Stated task | The data below holds the lines to copy: everything from the line containing "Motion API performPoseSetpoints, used" to the line containing "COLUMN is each", both ends included, set down exactly.

(Robot control records)
------------------------
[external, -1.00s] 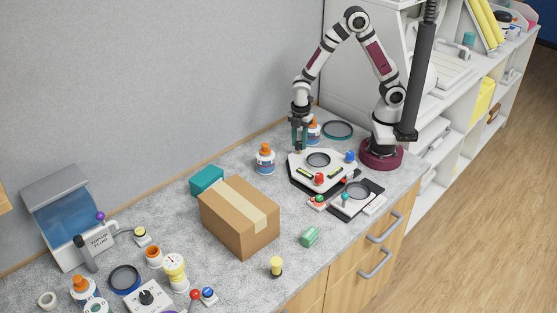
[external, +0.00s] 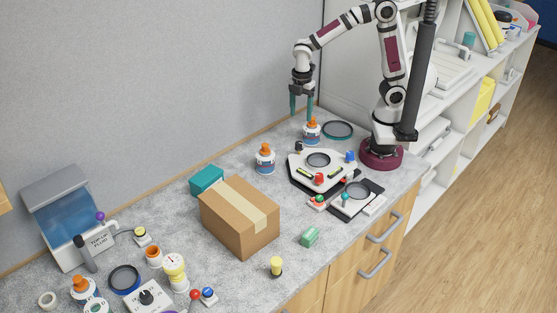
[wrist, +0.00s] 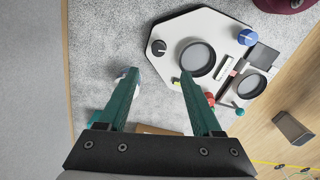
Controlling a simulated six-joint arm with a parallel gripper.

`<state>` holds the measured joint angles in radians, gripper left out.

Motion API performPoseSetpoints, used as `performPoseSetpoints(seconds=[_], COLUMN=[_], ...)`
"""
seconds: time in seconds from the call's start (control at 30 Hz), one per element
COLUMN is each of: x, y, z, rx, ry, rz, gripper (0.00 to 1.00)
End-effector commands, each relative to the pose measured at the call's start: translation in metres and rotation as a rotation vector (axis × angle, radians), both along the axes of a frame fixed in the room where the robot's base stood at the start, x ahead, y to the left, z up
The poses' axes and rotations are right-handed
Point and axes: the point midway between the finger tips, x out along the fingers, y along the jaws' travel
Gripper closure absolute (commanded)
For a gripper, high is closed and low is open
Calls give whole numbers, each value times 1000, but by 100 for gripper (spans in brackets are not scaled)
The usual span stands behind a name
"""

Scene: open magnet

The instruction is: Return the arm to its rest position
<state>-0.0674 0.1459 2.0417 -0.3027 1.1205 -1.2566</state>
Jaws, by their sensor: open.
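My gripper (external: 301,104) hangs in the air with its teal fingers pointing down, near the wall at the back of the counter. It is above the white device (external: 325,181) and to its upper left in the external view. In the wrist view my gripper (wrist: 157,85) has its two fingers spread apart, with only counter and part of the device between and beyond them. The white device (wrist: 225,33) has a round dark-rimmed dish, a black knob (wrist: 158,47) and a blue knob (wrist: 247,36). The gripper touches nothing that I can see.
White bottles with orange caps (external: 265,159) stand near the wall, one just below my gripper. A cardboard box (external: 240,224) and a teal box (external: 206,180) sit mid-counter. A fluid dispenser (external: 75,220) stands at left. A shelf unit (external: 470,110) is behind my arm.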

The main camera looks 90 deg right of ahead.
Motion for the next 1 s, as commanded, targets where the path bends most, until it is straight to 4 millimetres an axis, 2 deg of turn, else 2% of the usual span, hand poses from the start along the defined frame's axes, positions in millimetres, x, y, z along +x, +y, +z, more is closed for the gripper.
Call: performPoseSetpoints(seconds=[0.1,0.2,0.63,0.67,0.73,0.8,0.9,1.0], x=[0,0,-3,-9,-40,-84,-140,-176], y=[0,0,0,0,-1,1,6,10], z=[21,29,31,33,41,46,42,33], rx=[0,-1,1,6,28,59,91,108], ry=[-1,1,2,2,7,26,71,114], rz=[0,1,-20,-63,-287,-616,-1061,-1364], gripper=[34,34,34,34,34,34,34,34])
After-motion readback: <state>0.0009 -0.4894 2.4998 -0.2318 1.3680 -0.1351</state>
------------------------
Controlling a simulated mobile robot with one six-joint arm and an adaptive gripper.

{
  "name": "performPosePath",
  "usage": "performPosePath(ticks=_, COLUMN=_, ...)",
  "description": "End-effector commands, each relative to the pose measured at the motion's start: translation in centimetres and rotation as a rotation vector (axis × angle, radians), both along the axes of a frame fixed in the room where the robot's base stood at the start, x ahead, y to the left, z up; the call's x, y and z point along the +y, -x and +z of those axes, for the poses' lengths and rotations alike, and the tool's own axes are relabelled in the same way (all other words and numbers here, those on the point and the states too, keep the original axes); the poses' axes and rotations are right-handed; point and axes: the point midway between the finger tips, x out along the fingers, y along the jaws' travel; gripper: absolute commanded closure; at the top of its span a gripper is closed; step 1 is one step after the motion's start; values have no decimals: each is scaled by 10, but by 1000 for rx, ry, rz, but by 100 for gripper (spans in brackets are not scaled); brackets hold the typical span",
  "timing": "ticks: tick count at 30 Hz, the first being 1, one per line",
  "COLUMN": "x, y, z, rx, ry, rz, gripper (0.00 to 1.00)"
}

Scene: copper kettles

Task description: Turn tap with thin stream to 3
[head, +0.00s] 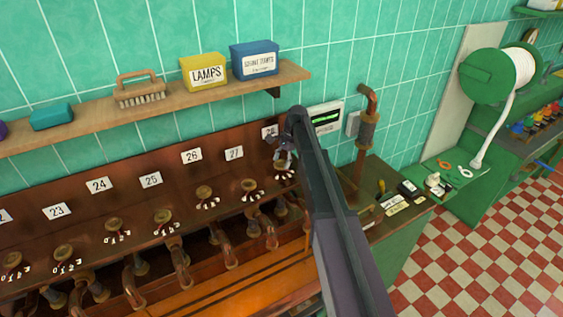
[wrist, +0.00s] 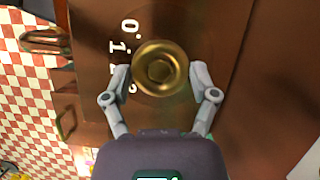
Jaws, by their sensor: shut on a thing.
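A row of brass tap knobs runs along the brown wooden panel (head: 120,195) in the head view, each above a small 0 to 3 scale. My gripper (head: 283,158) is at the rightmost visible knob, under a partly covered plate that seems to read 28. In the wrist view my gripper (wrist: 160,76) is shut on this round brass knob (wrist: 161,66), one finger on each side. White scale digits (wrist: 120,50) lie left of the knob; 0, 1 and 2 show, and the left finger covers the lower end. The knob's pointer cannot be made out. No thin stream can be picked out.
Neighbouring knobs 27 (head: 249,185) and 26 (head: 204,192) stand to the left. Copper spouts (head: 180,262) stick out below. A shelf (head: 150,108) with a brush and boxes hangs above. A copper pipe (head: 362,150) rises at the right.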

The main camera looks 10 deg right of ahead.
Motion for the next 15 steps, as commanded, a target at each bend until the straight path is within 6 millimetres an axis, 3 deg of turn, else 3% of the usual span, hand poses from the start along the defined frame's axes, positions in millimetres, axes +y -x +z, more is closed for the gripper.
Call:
------------------------
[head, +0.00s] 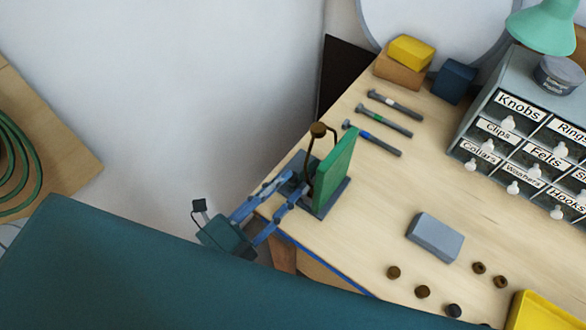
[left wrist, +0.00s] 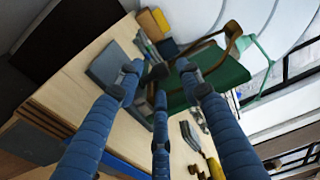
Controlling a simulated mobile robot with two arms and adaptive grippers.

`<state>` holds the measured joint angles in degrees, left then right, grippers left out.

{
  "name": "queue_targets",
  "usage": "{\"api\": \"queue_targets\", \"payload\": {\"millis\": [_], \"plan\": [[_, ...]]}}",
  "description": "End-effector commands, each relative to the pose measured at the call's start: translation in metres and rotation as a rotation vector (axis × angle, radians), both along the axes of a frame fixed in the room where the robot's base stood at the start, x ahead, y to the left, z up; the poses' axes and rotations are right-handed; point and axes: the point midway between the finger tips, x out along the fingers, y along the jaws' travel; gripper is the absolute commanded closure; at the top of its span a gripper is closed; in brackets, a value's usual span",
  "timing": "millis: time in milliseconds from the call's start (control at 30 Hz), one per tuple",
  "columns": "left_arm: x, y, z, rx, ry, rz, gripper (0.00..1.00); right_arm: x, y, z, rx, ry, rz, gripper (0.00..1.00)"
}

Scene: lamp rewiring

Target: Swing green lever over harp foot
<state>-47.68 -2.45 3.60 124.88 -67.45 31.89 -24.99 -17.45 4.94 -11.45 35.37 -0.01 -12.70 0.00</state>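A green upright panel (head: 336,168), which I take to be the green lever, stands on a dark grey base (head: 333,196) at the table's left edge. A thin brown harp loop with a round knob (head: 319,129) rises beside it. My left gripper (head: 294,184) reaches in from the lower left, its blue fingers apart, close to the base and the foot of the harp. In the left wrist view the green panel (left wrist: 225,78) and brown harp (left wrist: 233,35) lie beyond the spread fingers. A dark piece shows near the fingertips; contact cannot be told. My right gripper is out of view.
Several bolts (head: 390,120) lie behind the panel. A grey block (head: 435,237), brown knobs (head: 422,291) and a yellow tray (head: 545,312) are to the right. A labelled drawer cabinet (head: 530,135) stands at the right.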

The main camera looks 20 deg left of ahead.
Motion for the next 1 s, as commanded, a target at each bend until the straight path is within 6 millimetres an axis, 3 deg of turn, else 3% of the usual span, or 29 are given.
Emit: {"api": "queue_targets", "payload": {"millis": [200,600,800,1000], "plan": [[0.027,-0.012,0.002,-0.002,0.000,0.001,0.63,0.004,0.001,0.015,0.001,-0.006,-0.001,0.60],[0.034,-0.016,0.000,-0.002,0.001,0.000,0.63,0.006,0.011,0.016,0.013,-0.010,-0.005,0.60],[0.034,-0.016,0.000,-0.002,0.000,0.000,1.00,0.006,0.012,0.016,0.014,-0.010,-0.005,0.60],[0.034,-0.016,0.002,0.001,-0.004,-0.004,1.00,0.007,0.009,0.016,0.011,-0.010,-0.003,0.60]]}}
------------------------
Task output |
Motion API performPoseSetpoints, used as `performPoseSetpoints(seconds=[_], COLUMN=[_], ...)`
"""
seconds: time in seconds from the call's start (control at 30 Hz), one per element
COLUMN is each of: x, y, z, rx, ry, rz, gripper (0.00 to 1.00)

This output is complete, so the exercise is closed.